Outside of the startup world and maybe game development, 60 hour work weeks are not normal. I tried but could not find real statistics to back that up. If anyone has reliable statistics on the number of hours worked per week by software engineers, please provide them. In my personal experience, conversations with developers, and reading news articles on this subject, 40 hours is a lot closer to the norm.

If you want to stay at this job (I wouldn't, personally), here is how I would handle it. Prioritize tasks. Keep your boss/customers informed as to the status of projects (honestly, but putting your best face forward). Don't make promises you can't keep. Honestly consider whether putting in extra hours is actually improving productivity or is merely putting on a show of it.

As for this, "Should I as a junior developer be stressing out about aspects of my company that I am not directly responsible for." "Directly" there introduces some ambiguity (are you "indirectly" responsible for them?), but if you are not responsible for them, then you shouldn't stress about them.
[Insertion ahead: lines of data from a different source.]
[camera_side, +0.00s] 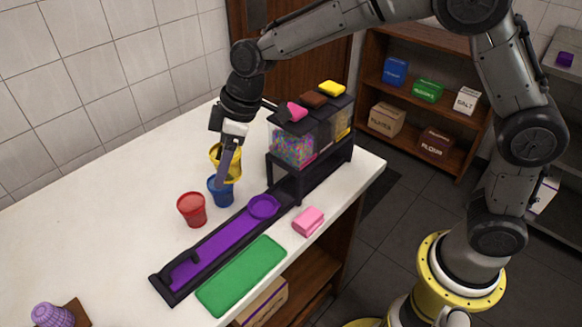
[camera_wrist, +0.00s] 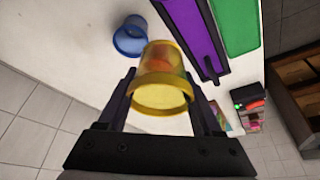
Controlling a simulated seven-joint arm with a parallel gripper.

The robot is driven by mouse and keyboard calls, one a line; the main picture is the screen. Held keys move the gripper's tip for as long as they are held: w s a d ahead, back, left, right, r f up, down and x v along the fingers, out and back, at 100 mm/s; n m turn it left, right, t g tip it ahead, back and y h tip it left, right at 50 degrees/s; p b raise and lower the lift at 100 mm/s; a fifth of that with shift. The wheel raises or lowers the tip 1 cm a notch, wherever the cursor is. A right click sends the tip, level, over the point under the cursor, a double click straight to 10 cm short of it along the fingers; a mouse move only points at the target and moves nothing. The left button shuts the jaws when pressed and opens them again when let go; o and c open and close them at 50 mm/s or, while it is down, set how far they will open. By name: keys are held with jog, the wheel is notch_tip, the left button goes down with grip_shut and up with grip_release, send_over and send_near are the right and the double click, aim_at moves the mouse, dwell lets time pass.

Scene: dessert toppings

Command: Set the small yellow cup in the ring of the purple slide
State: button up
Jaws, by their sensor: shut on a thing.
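The small yellow cup (camera_side: 234,168) is between the fingers of my gripper (camera_side: 226,160), beside the blue cup in the side view. The wrist view shows the yellow cup (camera_wrist: 160,92) gripped between both fingers of my gripper (camera_wrist: 160,84), with a reddish shape showing through it. I cannot tell whether it is clear of the counter. The purple slide (camera_side: 216,243) lies in a black track, with its round ring (camera_side: 264,207) at the dispenser end. The ring is empty, to the right of the cup. The slide (camera_wrist: 190,22) also shows in the wrist view.
A blue cup (camera_side: 221,191) and a red cup (camera_side: 192,210) stand left of the track. A black dispenser (camera_side: 300,165) with clear bins stands behind the ring. A pink sponge (camera_side: 308,221) and a green mat (camera_side: 242,276) lie right of the track.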

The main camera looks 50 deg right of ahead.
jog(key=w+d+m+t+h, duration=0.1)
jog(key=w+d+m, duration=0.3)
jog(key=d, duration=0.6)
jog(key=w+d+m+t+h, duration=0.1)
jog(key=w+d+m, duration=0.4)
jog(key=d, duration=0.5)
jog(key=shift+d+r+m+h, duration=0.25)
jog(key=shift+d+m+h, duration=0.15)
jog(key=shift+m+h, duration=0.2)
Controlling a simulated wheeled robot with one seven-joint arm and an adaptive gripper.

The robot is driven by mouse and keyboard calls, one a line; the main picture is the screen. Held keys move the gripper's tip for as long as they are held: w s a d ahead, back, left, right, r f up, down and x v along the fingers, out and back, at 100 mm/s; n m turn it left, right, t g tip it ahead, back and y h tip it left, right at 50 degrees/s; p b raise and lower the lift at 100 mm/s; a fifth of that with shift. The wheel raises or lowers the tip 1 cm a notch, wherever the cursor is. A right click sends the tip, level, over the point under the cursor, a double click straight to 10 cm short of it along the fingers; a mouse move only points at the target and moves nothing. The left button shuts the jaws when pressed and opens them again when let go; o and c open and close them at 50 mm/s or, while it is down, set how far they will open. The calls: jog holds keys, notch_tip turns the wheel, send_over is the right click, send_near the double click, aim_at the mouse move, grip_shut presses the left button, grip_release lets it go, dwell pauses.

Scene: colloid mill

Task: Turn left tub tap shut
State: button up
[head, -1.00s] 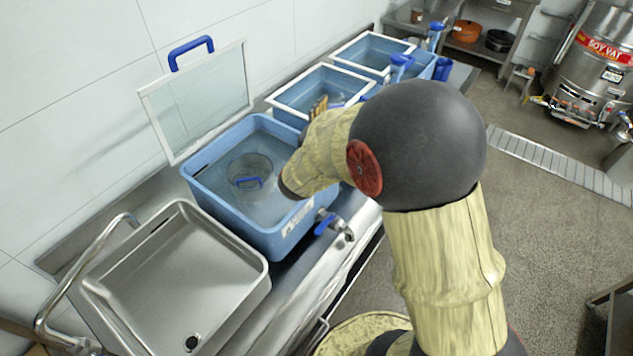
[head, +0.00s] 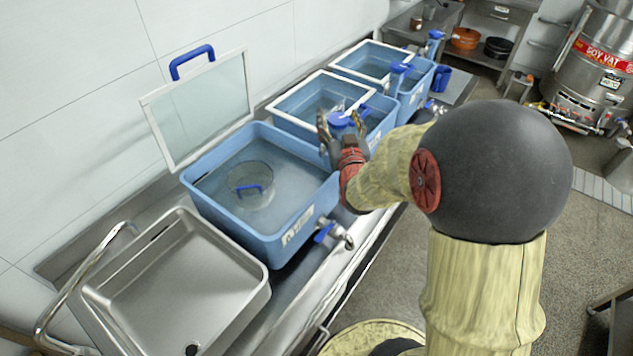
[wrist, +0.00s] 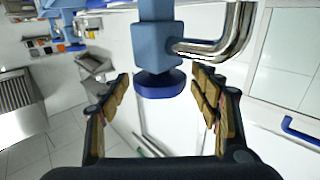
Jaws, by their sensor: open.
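The left tub (head: 240,215) is blue and holds water and a round basket; its lid stands raised. A blue-handled steel tap (head: 330,234) is on its front wall. My gripper (head: 340,128) is open above the tub's far right corner, apart from that front tap. A fitting with a round blue top (head: 340,119) shows at the fingers in the head view. In the wrist view, a dark blue round knob (wrist: 159,84) on a lighter blue post lies between the open fingers of my gripper (wrist: 163,82), with no clear contact. I cannot tell which tub this fitting belongs to.
A steel sink (head: 175,280) with a curved faucet lies left of the tub. Two more blue tubs with blue-topped fittings (head: 398,72) stand beyond. The raised lid (head: 200,105) is by the wall. A curved chrome pipe (wrist: 232,35) is close to the right finger.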

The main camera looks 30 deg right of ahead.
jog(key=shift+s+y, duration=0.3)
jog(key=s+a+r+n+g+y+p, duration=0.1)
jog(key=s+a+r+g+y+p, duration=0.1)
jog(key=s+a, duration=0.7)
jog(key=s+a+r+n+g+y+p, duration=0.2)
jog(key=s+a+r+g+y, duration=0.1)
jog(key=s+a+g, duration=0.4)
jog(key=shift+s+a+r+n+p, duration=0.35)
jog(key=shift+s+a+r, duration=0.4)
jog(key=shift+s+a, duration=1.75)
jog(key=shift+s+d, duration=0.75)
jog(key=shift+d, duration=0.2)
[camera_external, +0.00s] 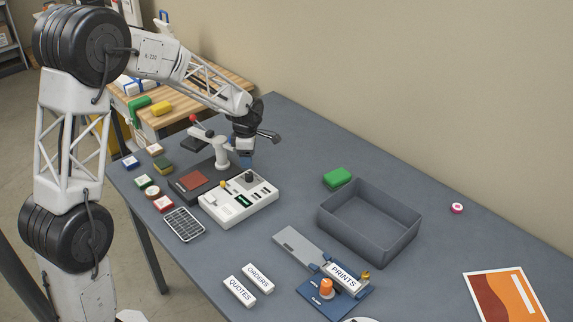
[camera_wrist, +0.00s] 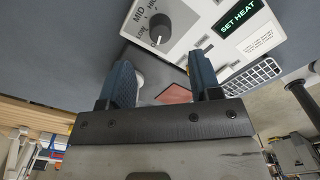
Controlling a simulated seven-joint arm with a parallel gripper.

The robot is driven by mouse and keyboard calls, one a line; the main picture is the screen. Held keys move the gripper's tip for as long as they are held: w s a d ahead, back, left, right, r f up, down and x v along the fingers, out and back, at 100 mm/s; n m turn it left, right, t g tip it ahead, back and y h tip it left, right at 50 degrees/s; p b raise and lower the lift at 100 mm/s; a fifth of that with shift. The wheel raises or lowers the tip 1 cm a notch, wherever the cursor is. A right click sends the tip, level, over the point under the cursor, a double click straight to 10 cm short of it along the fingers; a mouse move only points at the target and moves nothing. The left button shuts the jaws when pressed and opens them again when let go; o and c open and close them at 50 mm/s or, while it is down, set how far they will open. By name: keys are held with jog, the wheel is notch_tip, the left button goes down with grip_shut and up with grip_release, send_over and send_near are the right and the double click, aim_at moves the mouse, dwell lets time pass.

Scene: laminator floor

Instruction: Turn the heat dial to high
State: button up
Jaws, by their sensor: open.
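The heat dial (camera_wrist: 160,28) is a dark round knob on the white panel of the laminator (camera_external: 238,205). In the wrist view, MID and part of another label show beside it, and a pale mark shows at its lower edge. I cannot tell its setting for certain. A lit green SET HEAT display (camera_wrist: 238,16) is to its right. The dial also shows in the external view (camera_external: 249,176). My gripper (camera_wrist: 161,72) is open and empty, its two blue fingers apart. In the external view my gripper (camera_external: 246,154) is above and just behind the dial.
A lever arm with a red knob (camera_external: 193,118) stands left of my gripper. A grey bin (camera_external: 368,222) and green block (camera_external: 338,178) are to the right. Stamp-like blocks (camera_external: 153,149) and a wire rack (camera_external: 184,224) lie left. The back right tabletop is mostly free.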

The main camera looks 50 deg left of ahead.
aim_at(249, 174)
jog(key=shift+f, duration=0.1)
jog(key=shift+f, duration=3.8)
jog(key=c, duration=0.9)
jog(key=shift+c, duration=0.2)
For example, the DBA is supposed to create some tables for you but doesn't seem to want to do it. "Stressing out" will not cause the DBA to do his job, will it?

All you can do is this: document your requests. In every email (use email because it creates a paper trail), indicate if you have previously made this request ("2nd request," "3rd request"), and CC your boss. If the project fails because this task was not completed, and your boss comes to you to ask why, you can then provide him with documentation of your good faith effort to get the task completed. It is not within your power to make other people do their job. Furthermore, unless you control a significant stake in the company, it is not of much consequence to you whether projects succeed or fail. (So long as you can't be blamed for failure, hence documentation of good faith effort.)

Is all this worth it? Without knowing more, I'd say no, unless you're working on some really cool cutting-edge stuff (and at a small company, I doubt you are). Do you have a reasonable expectation that this level of effort will lead to a reward? (For 60 hrs/week, I'd be looking for promotion to architect.) If so, is that reward valuable enough to you to endure short-term suffering? That would appear to be the profit / expense ratio for you to calculate to determine whether to look elsewhere. Just remember, 60 hour work weeks is not normal.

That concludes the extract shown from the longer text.